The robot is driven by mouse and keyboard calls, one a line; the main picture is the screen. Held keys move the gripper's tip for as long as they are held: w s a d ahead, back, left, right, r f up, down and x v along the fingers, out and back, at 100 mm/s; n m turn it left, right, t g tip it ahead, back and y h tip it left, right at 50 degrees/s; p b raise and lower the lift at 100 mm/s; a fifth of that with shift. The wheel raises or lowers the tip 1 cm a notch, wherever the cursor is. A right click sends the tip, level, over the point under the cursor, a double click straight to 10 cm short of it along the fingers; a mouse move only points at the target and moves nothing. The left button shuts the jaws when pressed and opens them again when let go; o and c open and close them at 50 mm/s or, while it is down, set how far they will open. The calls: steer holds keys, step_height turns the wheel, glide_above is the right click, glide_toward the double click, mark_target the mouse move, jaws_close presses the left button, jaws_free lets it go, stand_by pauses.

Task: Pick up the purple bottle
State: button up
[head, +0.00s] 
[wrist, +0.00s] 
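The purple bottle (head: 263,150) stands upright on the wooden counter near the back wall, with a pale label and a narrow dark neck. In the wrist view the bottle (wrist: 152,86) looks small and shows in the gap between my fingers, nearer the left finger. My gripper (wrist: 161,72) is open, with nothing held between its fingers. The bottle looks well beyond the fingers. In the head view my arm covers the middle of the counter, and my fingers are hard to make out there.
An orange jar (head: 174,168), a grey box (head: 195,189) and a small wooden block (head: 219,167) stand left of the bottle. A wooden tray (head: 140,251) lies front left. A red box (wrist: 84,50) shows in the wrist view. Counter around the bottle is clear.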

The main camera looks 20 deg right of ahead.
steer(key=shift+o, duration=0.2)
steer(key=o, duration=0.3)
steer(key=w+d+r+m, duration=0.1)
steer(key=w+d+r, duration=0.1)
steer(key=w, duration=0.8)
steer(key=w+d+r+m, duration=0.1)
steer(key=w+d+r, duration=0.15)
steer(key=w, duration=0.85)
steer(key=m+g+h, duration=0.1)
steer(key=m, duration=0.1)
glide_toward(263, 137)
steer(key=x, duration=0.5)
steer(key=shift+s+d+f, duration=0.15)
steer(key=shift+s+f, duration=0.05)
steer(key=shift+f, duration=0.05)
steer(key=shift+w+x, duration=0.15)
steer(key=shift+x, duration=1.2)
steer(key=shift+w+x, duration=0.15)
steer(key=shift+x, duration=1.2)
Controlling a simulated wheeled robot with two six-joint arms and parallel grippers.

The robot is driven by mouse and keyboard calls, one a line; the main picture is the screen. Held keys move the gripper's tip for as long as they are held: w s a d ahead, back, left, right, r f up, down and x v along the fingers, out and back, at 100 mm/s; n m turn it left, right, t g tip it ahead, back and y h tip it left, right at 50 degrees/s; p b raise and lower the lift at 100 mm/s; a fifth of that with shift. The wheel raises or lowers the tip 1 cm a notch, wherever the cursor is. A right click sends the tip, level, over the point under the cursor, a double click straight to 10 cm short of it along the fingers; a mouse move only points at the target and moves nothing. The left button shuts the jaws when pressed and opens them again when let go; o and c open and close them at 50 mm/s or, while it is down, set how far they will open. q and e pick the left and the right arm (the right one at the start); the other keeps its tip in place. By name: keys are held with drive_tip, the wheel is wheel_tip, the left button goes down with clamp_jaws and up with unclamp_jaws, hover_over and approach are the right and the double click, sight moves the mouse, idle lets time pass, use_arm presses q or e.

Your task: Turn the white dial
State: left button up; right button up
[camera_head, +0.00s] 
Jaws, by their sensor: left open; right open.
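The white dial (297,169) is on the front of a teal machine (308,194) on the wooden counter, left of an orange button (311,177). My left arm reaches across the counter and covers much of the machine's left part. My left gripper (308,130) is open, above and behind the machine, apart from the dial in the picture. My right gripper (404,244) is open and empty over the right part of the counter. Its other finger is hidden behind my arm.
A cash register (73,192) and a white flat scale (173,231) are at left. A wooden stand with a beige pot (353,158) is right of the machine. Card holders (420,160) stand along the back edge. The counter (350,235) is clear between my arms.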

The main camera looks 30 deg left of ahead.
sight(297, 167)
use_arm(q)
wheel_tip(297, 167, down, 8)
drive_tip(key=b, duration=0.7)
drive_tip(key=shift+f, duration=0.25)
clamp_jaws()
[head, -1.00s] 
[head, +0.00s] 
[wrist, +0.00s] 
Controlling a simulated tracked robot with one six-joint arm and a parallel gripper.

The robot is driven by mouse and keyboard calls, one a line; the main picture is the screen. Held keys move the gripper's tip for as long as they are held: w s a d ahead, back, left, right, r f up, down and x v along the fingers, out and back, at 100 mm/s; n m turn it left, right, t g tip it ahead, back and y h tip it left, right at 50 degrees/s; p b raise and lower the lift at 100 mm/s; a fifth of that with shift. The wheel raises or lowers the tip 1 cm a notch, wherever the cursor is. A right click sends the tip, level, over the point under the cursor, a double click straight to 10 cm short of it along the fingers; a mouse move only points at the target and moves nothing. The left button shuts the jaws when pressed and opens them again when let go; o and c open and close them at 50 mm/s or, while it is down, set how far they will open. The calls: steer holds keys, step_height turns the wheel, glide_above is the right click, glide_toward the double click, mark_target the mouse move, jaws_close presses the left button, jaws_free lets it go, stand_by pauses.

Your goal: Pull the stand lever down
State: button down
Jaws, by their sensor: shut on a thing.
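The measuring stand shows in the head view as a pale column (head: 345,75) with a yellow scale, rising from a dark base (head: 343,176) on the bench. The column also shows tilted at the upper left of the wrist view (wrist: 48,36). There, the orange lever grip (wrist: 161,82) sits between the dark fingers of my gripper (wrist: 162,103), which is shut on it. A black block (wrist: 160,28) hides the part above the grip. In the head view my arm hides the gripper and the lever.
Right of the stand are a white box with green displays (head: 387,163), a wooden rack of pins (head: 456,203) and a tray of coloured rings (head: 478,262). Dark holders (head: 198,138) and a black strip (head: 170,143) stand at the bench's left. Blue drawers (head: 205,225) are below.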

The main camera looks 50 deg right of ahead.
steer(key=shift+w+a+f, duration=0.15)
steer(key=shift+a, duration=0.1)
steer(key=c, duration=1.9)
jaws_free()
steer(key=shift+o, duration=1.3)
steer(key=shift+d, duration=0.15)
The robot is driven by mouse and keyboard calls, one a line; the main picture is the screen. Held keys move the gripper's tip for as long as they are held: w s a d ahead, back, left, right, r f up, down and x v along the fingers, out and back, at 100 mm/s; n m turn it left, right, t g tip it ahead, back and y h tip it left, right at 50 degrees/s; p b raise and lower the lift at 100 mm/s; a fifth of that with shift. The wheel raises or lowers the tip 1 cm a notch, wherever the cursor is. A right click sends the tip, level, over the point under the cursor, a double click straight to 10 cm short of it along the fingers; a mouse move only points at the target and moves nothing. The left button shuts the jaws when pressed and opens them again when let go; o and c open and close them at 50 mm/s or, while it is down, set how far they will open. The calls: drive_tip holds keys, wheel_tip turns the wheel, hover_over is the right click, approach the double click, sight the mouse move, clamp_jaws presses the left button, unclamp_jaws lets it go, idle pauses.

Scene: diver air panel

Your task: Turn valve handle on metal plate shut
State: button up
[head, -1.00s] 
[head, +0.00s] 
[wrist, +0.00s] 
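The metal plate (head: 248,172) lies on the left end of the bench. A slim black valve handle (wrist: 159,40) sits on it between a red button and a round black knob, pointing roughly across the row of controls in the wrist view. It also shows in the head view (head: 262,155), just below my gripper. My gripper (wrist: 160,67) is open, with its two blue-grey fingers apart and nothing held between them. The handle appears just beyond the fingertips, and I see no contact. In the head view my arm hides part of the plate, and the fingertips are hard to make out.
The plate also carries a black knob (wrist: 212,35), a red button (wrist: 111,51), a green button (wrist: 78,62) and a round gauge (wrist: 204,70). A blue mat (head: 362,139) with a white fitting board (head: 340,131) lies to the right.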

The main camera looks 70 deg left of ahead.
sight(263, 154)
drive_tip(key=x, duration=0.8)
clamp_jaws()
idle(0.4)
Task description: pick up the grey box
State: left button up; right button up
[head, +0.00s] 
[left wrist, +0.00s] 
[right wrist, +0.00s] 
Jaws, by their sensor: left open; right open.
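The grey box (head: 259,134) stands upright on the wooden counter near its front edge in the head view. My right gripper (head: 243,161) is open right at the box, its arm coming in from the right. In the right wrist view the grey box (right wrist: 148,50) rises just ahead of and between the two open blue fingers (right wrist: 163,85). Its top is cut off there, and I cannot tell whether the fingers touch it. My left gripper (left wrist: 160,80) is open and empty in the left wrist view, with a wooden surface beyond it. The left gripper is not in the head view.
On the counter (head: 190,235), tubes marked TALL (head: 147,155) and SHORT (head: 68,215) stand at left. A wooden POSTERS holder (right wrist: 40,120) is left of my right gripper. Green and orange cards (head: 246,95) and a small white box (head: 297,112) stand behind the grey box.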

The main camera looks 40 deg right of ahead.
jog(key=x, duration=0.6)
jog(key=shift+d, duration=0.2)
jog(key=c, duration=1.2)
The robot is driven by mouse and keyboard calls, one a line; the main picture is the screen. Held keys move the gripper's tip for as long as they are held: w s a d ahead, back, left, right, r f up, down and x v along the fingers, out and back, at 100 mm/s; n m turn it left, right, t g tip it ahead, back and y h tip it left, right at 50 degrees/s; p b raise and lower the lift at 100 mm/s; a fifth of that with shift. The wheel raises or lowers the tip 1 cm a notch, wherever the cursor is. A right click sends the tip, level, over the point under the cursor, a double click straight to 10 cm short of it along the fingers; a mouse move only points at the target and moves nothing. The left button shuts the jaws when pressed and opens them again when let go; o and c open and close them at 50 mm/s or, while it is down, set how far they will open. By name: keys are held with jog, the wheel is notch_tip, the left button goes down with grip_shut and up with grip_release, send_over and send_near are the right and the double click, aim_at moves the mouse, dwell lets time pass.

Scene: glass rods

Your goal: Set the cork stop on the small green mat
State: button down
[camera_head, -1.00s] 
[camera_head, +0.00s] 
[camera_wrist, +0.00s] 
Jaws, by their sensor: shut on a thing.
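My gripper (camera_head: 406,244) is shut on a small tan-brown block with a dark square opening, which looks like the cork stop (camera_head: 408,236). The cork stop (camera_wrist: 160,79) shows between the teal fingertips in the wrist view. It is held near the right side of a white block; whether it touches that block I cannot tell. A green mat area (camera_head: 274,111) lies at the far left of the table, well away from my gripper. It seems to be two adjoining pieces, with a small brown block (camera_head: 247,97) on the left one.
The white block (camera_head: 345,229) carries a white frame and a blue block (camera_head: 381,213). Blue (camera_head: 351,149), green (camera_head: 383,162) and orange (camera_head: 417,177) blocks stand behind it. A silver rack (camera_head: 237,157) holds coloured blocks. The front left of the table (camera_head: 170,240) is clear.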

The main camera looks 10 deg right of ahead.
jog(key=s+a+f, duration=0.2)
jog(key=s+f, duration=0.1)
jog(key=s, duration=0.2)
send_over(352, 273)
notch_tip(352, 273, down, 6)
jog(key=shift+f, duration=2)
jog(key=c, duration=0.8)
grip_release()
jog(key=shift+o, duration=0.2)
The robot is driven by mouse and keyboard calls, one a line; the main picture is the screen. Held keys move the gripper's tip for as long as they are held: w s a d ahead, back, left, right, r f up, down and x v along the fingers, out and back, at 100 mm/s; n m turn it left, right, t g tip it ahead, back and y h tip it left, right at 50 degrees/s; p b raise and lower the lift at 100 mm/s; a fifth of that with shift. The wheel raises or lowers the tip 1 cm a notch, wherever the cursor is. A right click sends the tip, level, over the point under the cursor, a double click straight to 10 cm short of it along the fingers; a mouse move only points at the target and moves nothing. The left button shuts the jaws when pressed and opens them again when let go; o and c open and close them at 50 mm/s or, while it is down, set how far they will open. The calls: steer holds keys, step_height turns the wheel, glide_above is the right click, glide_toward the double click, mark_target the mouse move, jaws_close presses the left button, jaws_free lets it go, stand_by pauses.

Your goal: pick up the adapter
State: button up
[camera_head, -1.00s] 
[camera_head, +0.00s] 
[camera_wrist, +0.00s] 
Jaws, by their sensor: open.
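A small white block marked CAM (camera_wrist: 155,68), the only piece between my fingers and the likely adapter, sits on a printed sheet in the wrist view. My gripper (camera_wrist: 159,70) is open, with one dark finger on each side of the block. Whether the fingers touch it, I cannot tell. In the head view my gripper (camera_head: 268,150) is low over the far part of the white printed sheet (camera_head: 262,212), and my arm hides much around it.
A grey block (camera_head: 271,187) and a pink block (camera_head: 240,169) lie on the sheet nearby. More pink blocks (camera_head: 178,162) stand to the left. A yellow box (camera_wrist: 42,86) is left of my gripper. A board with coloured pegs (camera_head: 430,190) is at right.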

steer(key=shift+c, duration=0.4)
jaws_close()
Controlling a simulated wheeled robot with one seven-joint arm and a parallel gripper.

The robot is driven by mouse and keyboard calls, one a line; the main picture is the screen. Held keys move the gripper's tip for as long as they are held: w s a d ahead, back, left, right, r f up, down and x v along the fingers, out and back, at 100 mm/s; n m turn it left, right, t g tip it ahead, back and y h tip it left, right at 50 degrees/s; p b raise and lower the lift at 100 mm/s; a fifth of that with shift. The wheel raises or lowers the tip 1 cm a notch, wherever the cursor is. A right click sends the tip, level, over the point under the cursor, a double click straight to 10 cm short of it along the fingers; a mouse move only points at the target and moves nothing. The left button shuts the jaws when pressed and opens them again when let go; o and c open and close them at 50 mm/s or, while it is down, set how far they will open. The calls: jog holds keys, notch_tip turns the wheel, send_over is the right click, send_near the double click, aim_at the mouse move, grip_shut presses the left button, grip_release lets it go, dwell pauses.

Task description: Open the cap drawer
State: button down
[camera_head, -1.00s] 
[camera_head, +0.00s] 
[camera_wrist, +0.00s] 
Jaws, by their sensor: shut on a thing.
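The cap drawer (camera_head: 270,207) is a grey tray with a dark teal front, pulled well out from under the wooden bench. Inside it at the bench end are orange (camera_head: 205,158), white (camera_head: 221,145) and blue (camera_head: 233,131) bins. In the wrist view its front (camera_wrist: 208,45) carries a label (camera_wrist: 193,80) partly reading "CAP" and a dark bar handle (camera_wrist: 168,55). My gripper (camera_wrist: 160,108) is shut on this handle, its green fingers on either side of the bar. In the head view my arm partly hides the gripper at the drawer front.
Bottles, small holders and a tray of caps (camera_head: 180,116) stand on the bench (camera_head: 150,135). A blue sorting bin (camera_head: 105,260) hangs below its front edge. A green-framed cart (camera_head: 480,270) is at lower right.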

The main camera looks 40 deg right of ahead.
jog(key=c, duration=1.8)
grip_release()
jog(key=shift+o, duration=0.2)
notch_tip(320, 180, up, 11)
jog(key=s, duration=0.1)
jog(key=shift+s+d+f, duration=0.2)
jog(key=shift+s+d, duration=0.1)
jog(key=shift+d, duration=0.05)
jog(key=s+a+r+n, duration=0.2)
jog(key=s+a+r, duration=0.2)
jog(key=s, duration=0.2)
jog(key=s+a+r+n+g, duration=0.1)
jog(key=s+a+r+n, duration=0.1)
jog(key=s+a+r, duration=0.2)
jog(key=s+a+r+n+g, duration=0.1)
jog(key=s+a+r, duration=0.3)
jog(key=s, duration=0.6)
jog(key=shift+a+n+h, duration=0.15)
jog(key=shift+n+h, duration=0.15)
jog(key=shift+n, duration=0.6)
::::::::::
### TASK DETAILS
Copy every line in the records above that contains the word "Your".

### SOLUTION
Your task: Turn the white dial
Your goal: Pull the stand lever down
Your task: Turn valve handle on metal plate shut
Your goal: Set the cork stop on the small green mat
Your goal: pick up the adapter

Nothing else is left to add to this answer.